For the power source, you could use a AA, AAA, C, D, or any other battery, no matter how full or “empty”. I actually use my galvanic battery(penny battery) to power most of mine. I have assembled about ten of these, hooked them up to a high MCD led, and my penny battery. They are PERFECT for emergency flashlights. I just need a 3d printer to make a fancier case than the cardboard I use, haha. =P
Step 4: Solder And Heat Shrink Together
Now we solder together the circuit we built on the breadboard and heat shrink it all together. You should have a pretty good understanding of the circuit after building it once, so this time it should be much easier to build. Take the transistor and solder the led and resistor as shown in picture one, the positive lead of the led should be on the collector of the transistor and the negative lead to emitter, the resistor hooks from one of the single leads on the toroid to the base of the transistor(picture 2). The other single lead from the toroid coil goes to the positive/collector. Then solder a wire to the emitter/negative led connection to hook up to the negative side of the battery when you want to power it. The two wires you soldered into one will be hooked up to your positive.

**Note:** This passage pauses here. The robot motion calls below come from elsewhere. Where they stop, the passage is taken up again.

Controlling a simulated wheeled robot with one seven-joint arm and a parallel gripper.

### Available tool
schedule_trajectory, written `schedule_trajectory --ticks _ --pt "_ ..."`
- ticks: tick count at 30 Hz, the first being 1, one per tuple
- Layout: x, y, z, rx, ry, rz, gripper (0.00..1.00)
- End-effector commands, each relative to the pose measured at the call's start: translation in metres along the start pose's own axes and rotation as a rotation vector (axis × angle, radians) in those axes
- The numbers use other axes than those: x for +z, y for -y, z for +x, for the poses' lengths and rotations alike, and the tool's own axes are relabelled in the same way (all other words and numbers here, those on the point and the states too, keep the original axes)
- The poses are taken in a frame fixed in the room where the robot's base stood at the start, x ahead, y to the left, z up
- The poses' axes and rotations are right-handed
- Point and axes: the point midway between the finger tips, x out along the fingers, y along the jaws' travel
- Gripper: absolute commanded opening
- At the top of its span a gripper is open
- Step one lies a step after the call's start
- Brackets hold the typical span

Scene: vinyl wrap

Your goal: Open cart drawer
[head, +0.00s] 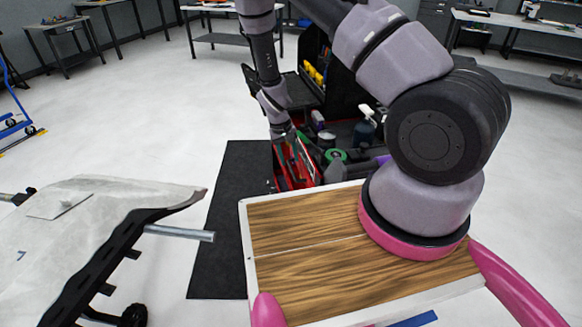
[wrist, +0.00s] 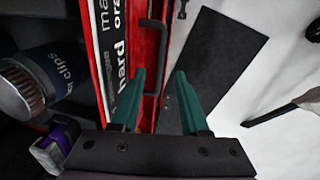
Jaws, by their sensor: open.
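The cart (head: 297,168) is red and black and stands at the centre of the head view, partly behind my arm. In the wrist view its red drawer front (wrist: 145,70) runs up the picture, with a dark bar handle (wrist: 163,45) on its outer side. My gripper (wrist: 160,72) is open, with its green fingers pointing towards the drawer front. The handle shows between and just beyond the fingertips; I cannot tell whether either finger touches it. In the head view my gripper (head: 285,135) is small beside the cart, its fingers hard to make out.
A container labelled clips (wrist: 45,80) stands near the left finger. A black mat (head: 232,215) lies left of the cart. A pale panel (head: 85,235) on a stand is at left. Open floor surrounds these.

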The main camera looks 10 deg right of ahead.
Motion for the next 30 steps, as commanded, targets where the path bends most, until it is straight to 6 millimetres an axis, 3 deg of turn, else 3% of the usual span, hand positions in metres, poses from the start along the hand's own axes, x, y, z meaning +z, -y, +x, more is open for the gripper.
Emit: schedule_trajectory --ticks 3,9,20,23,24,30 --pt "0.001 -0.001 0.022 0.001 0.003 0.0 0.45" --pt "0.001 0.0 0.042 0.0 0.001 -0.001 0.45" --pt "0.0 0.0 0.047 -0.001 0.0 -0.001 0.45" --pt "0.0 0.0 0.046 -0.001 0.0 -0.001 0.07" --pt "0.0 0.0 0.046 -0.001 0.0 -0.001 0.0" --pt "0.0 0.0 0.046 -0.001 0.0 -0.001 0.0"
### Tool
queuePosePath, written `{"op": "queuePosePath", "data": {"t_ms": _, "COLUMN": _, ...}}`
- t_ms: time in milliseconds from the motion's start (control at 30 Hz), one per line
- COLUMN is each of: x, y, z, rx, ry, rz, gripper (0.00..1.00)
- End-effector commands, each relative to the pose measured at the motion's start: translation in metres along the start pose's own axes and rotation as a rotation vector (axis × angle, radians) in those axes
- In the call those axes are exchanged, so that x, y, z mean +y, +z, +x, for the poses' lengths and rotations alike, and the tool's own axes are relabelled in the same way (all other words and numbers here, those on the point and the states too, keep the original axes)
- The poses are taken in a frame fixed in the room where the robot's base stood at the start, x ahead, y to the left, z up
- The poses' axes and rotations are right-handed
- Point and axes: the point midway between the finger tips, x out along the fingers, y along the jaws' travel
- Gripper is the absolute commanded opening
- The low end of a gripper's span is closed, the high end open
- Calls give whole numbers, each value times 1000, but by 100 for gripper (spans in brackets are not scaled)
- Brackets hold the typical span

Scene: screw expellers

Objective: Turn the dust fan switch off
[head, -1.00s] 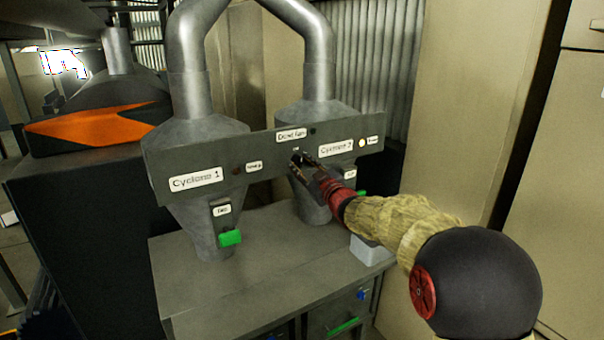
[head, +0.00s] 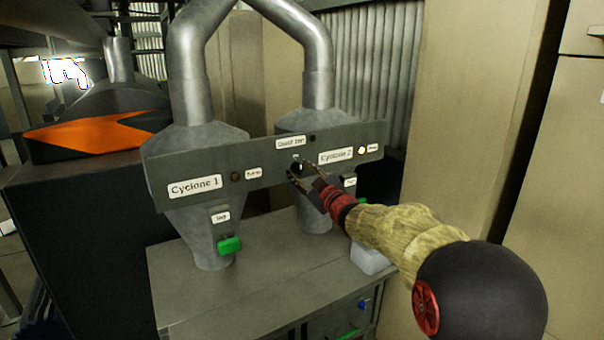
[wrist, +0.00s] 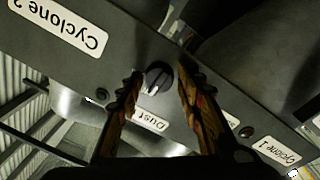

So you should end up with a jumble of soldered together parts and wires, so it’s time to heat shrink it together to make it look better.(picture 3)
If you are unsure which is the emitter/collector on the transistor, a quick google search for the data sheet for that type of transistor will give you the answer.
Step 5: Expand!!
After the circuit is all complete, now it’s time to use the imagination. You can put it in a enclosure and make a simple flashlight, or you can try one of the other uses I have found for this circuit below. (I’m going to leave some slots open because I know there are many other uses for this circuit, I just need to figure them out. =D)
-I have used it to charge an empty Ni-Cd/Ni-Mh battery with two half full salvaged alkaline batteries. I just de-soldered the led and put those leads to a single battery holder with the rechargeable battery.